*Task requirements*: Starting at the line that contains "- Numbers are" and stopping at the line that contains "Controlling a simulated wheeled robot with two", copy every line exactly, both ends included, without the pictures.

+++ Information given

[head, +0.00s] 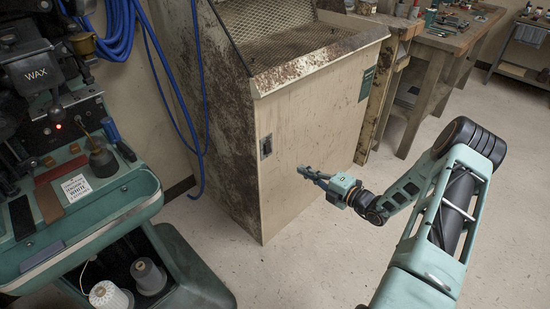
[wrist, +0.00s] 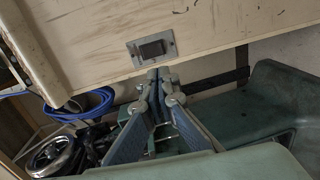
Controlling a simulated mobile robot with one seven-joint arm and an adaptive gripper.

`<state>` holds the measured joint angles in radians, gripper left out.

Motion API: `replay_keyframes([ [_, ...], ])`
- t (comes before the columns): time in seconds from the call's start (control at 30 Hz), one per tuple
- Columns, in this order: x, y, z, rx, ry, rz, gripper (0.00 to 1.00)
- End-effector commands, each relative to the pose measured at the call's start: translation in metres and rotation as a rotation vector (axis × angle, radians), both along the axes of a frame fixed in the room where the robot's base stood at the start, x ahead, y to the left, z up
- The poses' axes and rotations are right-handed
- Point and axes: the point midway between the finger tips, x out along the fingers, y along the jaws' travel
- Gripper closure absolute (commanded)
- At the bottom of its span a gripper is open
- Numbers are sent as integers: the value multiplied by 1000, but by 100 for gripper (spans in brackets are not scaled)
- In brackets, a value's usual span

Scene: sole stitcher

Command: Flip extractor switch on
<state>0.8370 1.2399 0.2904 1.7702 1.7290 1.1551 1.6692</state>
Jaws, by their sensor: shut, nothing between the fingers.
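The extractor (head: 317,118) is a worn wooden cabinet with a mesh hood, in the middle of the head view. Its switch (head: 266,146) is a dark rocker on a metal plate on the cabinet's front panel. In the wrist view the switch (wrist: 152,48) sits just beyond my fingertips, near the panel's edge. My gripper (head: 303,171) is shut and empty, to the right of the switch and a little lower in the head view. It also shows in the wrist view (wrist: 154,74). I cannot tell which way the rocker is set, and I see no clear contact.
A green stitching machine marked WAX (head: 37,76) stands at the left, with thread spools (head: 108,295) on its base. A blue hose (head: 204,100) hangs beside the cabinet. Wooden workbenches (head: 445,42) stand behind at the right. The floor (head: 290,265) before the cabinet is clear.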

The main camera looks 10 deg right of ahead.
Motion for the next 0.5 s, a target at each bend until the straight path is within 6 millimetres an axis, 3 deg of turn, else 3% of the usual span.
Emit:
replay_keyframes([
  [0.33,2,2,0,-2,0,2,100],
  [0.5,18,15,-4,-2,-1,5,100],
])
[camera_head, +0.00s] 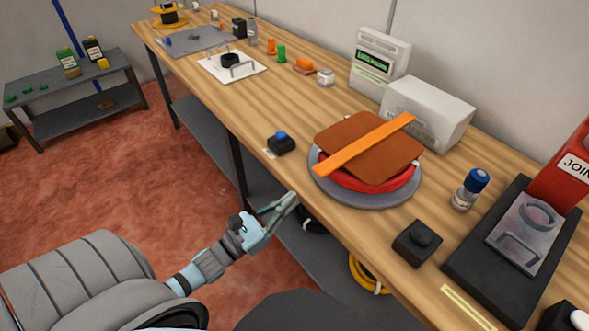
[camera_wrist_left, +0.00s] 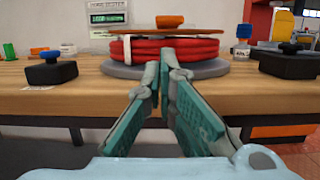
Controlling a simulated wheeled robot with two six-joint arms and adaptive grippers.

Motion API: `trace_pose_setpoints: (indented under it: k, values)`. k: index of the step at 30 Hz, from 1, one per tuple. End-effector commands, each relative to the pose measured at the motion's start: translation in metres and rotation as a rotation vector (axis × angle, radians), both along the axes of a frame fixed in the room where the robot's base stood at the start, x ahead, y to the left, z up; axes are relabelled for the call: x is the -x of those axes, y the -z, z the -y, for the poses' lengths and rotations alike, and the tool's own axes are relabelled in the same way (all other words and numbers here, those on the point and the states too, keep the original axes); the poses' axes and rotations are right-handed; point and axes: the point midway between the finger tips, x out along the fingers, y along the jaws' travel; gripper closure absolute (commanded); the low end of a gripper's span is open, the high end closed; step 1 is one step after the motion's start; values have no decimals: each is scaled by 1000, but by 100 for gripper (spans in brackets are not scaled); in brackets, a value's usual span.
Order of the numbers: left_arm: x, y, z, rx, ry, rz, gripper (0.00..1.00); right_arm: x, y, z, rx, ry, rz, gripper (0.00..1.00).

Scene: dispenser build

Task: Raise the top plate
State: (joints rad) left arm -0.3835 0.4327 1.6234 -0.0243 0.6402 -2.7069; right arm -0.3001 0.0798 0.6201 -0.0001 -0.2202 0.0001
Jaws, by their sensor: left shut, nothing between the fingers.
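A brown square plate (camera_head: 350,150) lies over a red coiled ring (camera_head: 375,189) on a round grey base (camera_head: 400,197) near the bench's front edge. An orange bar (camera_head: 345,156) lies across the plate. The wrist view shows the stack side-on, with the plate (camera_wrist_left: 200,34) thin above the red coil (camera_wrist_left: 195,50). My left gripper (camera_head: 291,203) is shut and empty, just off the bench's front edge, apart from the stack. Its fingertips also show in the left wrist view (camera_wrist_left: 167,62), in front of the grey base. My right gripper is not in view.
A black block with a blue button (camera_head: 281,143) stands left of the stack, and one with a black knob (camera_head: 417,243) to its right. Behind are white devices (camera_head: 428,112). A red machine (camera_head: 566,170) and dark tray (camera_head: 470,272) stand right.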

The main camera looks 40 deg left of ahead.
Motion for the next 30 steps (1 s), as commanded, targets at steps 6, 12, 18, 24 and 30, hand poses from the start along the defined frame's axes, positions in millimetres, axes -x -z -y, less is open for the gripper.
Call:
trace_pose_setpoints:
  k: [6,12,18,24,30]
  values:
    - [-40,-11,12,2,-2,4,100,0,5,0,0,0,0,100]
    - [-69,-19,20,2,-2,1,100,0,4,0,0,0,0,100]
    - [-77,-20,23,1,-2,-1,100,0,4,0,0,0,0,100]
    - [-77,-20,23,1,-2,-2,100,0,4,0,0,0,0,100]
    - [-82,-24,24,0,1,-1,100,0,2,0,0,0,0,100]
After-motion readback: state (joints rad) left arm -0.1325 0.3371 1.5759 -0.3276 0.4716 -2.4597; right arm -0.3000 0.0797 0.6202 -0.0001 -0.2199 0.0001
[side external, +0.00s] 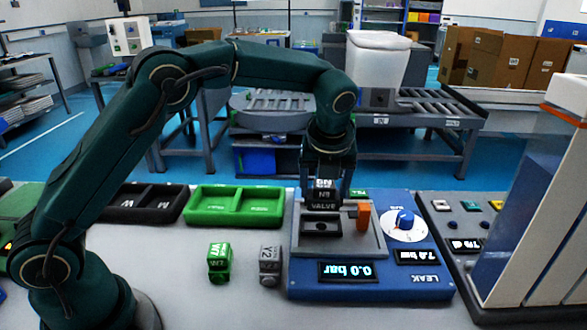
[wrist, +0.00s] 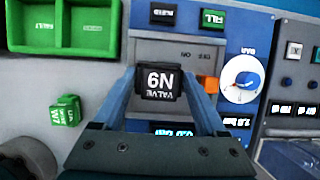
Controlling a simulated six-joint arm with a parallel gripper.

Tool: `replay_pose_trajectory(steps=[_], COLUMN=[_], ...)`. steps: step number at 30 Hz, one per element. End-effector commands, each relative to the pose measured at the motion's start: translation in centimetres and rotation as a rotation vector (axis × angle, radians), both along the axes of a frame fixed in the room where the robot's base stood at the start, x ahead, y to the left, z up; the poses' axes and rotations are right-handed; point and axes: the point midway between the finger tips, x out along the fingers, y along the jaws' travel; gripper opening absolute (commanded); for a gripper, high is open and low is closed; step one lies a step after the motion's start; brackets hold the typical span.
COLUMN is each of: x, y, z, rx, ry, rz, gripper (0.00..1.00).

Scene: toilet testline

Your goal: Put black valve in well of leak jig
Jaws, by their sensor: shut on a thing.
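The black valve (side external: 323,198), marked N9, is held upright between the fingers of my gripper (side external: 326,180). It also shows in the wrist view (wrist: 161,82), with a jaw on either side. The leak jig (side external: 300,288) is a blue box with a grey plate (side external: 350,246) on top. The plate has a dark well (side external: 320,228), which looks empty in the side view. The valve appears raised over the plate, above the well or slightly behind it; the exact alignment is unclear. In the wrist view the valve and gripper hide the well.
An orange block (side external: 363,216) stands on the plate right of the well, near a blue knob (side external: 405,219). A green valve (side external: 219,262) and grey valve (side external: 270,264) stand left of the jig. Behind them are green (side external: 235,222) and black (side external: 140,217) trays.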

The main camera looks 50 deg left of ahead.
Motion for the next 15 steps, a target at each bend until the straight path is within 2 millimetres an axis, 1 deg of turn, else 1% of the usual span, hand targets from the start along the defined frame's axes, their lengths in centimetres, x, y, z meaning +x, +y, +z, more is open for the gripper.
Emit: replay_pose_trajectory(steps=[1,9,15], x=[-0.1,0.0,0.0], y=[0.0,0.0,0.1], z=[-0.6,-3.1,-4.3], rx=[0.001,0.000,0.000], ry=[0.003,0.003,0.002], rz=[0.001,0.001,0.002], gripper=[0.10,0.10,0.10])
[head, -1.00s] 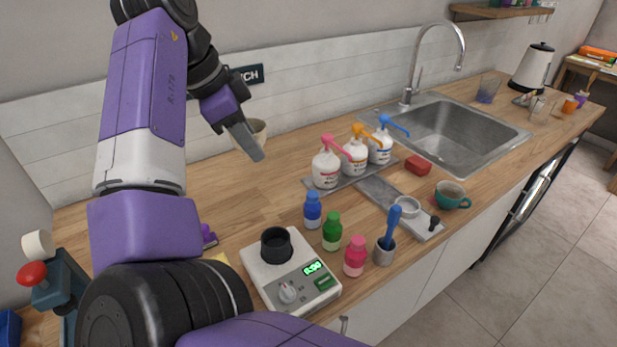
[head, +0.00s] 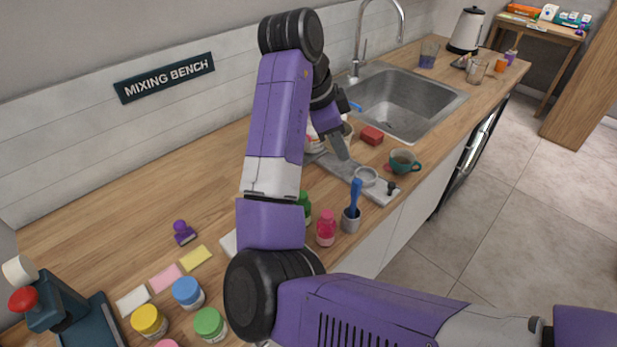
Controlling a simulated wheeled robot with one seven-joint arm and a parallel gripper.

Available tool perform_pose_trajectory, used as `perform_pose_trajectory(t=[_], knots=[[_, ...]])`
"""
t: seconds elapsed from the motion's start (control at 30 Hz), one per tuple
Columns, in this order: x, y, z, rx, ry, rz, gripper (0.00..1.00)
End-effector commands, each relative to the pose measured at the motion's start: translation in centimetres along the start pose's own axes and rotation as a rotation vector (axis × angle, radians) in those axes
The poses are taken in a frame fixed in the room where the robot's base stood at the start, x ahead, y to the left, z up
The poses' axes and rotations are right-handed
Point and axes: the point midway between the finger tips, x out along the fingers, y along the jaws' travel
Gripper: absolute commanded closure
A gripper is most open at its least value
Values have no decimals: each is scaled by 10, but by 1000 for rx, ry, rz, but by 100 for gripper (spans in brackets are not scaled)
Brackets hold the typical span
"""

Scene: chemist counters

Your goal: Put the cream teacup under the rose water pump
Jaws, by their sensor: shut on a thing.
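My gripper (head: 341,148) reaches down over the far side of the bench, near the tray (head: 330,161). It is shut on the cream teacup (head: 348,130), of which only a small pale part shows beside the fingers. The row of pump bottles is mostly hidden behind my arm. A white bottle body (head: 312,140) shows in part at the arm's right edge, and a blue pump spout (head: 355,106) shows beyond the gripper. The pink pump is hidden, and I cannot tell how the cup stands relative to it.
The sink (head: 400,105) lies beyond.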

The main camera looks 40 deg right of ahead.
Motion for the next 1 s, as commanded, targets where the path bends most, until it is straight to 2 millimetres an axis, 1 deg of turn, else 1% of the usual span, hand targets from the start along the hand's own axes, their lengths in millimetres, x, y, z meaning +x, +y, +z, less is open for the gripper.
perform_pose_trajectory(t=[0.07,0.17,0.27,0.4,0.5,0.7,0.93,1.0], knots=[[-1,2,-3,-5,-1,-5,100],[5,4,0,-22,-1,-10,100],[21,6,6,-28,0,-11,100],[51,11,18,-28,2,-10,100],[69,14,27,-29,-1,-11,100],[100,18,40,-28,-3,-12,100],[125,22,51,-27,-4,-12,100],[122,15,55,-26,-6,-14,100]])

++++++

*Finished task*:
- Numbers are sent as integers: the value multiplied by 1000, but by 100 for gripper (spans in brackets are not scaled)
- In brackets, a value's usual span

Scene: sole stitcher

Command: Flip extractor switch on
<state>0.8370 1.2399 0.2904 1.7702 1.7290 1.1551 1.6692</state>
Jaws, by their sensor: shut, nothing between the fingers.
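The extractor (head: 317,118) is a worn wooden cabinet with a mesh hood, in the middle of the head view. Its switch (head: 266,146) is a dark rocker on a metal plate on the cabinet's front panel. In the wrist view the switch (wrist: 152,48) sits just beyond my fingertips, near the panel's edge. My gripper (head: 303,171) is shut and empty, to the right of the switch and a little lower in the head view. It also shows in the wrist view (wrist: 154,74). I cannot tell which way the rocker is set, and I see no clear contact.
A green stitching machine marked WAX (head: 37,76) stands at the left, with thread spools (head: 108,295) on its base. A blue hose (head: 204,100) hangs beside the cabinet. Wooden workbenches (head: 445,42) stand behind at the right. The floor (head: 290,265) before the cabinet is clear.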

The main camera looks 10 deg right of ahead.
Motion for the next 0.5 s, a target at each bend until the straight path is within 6 millimetres an axis, 3 deg of turn, else 3% of the usual span.
Emit:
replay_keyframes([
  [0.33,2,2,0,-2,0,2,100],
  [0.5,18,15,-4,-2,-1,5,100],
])
[camera_head, +0.00s] 
[camera_wrist_left, +0.00s] 
Controlling a simulated wheeled robot with two six-joint arms and adaptive grippers.

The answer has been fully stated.